**Exercise prompt**: Your task is to quote, unchanged, only the lines from the one with "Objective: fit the" through the one with "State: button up", both ends included.

**Data block**:
■ ■ ■ ■ ■ ■ ■
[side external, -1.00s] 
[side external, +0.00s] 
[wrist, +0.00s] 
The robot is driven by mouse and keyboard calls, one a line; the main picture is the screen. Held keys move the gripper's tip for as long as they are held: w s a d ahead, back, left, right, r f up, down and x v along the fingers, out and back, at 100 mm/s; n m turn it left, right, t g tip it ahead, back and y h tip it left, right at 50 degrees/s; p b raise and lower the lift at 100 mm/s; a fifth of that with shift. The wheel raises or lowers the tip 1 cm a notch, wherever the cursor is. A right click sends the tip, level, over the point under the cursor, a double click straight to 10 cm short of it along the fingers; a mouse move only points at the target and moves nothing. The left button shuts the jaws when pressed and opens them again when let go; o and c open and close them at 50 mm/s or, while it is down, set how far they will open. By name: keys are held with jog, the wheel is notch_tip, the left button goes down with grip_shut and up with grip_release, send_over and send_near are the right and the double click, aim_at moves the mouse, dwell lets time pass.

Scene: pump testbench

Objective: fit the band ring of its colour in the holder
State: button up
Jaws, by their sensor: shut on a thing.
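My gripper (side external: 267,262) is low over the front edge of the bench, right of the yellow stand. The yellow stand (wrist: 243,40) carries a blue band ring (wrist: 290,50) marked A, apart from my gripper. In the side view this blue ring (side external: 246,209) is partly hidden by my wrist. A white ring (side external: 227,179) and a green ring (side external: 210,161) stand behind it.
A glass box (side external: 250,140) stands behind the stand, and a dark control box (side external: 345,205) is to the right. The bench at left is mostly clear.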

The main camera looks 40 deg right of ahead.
■ ■ ■ ■ ■ ■ ■
**Task result**:
Objective: fit the band ring of its colour in the holder
State: button up

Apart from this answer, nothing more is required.